Creating neural networks in `Keras <https://keras.io/>`__ is easy. Models are constructed from
elementary *layers* and can be trained using a high-level API. For example, the following code
defines a two-layer network that could be used for binary classification:
"""

import tensorflow as tf

tf.keras.backend.set_floatx('float64')

layer_1 = tf.keras.layers.Dense(2)
layer_2 = tf.keras.layers.Dense(2, activation="softmax")

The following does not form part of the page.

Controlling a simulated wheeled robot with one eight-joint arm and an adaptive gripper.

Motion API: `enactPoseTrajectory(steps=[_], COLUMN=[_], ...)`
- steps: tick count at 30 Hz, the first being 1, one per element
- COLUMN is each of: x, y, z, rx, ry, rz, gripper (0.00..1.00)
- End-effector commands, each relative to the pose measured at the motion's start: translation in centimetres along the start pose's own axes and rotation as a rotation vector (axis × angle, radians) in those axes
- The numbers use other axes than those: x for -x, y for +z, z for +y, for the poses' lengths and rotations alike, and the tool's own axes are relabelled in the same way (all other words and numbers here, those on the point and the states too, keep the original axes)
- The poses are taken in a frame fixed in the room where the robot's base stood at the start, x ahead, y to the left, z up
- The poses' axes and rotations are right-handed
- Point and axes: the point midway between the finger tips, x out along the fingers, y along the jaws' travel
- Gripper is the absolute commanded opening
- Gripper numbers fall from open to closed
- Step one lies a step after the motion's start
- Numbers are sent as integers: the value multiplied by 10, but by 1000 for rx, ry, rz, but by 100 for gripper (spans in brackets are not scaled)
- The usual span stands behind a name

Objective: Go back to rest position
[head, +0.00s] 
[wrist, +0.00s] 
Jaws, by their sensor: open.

model = tf.keras.Sequential([layer_1, layer_2])
model.compile(loss="mae")

###############################################################################
# The model can then be trained using `model.fit()
# <https://www.tensorflow.org/api_docs/python/tf/keras/Model#fit>`__.
#
# **What if we want to add a quantum layer to our model?** This is possible in PennyLane:
# :doc:`QNodes <../glossary/hybrid_computation>` can be converted into Keras layers and combined
# with the wide range of built-in classical
# `layers <https://www.tensorflow.org/api_docs/python/tf/keras/layers>`__ to create truly hybrid
# models. This tutorial will guide you through a simple example to show you how it's done!
#
# .. note::
#
#     A similar demo explaining how to
#     :doc:`turn quantum nodes into Torch layers <tutorial_qnn_module_torch>`
#     is also available.
#
# Fixing the dataset and problem
# ------------------------------
#
# Let us begin by choosing a simple dataset and problem to allow us to focus on how the hybrid
# model is constructed. Our objective is to classify points generated from scikit-learn's
# binary-class
# `make_moons() <https://scikit-learn.org/stable/modules/generated/sklearn.datasets.make_moons.html>`__ dataset:

import matplotlib.pyplot as plt
import numpy as np
from sklearn.datasets import make_moons

# Set random seeds
np.random.seed(42)
tf.random.set_seed(42)

X, y = make_moons(n_samples=200, noise=0.1)
y_hot = tf.keras.utils.to_categorical(y, num_classes=2)  # one-hot encoded labels

c = ["#1f77b4" if y_ == 0 else "#ff7f0e" for y_ in y]  # colours for each class
plt.axis("off")
plt.scatter(X[:, 0], X[:, 1], c=c)
plt.show()

###############################################################################
# Defining a QNode
# ----------------
#
# Our next step is to define the QNode that we want to interface with Keras. Any combination of
# device, operations and measurements that is valid in PennyLane can be used to compose the
# QNode. However, the QNode arguments must satisfy additional :doc:`conditions
# <code/api/pennylane.qnn.KerasLayer>` including having an argument called ``inputs``. All other
# arguments must be arrays or tensors and are treated as trainable weights in the model. We fix a
# two-qubit QNode using the
# :doc:`default.qubit <code/api/pennylane.devices.default_qubit.DefaultQubit>` simulator and
# operations from the :doc:`templates <introduction/templates>` module.

import pennylane as qml

n_qubits = 2
dev = qml.device("default.qubit", wires=n_qubits)

@qml.qnode(dev)
def qnode(inputs, weights):
    qml.AngleEmbedding(inputs, wires=range(n_qubits))
    qml.BasicEntanglerLayers(weights, wires=range(n_qubits))
    return [qml.expval(qml.PauliZ(wires=i)) for i in range(n_qubits)]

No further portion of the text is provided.